EXERCISE MATERIAL ▸
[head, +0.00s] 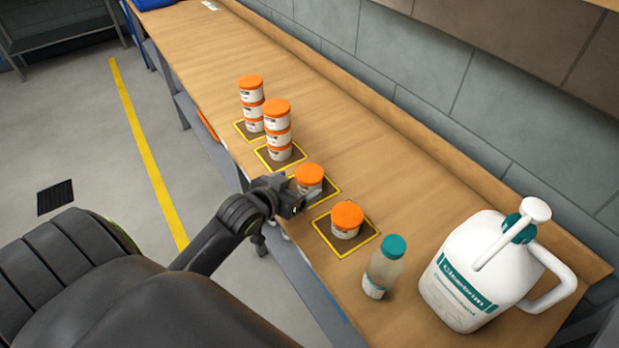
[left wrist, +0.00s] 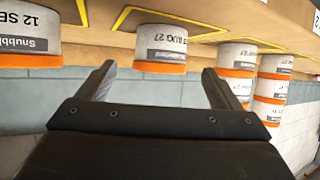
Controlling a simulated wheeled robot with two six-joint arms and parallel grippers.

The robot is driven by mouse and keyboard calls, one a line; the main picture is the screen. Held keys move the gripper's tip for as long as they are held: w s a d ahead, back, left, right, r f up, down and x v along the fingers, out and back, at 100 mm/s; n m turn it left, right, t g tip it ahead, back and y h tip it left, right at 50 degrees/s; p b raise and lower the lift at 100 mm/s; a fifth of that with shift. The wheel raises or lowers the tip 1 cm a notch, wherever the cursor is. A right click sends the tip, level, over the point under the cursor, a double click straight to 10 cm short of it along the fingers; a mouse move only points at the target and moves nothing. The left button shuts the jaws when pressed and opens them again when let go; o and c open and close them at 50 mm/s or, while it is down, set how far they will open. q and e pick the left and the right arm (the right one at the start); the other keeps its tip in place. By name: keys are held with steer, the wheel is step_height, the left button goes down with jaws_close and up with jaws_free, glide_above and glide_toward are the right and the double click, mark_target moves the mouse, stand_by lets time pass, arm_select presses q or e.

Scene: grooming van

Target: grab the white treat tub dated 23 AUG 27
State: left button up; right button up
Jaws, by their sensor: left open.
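A single white tub with an orange lid (head: 309,174) stands on a yellow-edged mat. My left gripper (head: 299,198) is open right beside it. In the left wrist view, which is upside down, this tub (left wrist: 161,44) is ahead, between the spread fingers (left wrist: 158,76); its label ends in "AUG 27" and the day is only partly legible. Another single tub (head: 346,220) stands on the nearer mat; its label starts "12 SE" in the left wrist view (left wrist: 28,30). Two stacks of similar tubs (head: 278,131) (head: 251,104) stand farther along. My right gripper is not in view.
A clear bottle with a teal cap (head: 382,268) and a large white jug with a pump (head: 482,272) stand on the near end of the wooden bench (head: 400,165). A wall runs along the bench's back. The bench behind the tubs is clear.

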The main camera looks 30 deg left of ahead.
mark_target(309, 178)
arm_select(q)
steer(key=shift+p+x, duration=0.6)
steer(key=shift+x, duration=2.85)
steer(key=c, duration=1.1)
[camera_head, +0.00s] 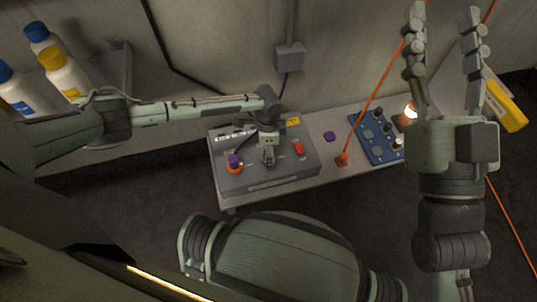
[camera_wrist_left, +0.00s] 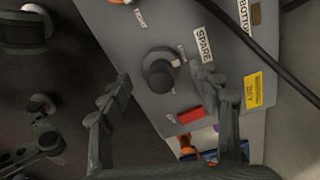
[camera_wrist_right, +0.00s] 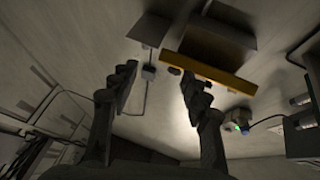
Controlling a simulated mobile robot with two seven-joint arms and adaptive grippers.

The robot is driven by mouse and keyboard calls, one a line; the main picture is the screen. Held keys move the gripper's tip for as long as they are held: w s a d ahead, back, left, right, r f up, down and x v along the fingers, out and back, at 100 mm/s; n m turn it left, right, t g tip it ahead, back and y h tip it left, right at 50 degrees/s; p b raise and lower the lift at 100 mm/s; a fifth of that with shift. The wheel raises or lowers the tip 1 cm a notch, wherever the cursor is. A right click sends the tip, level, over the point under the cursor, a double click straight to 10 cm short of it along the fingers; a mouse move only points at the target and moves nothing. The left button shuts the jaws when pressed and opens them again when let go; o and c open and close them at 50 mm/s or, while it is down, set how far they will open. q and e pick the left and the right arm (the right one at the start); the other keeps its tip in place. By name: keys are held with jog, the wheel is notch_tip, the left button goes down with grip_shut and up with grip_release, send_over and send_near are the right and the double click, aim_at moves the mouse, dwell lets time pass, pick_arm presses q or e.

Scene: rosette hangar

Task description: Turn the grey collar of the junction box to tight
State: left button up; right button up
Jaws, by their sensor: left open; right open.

DO THIS ▸ Filter for "joint". Return all lines that hold it.

RESPONSE FOR THIS EXERCISE ▸
Controlling a simulated wheeled robot with two six-joint arms and parallel grippers.
Controlling a simulated mobile robot with two seven-joint arms and adaptive grippers.

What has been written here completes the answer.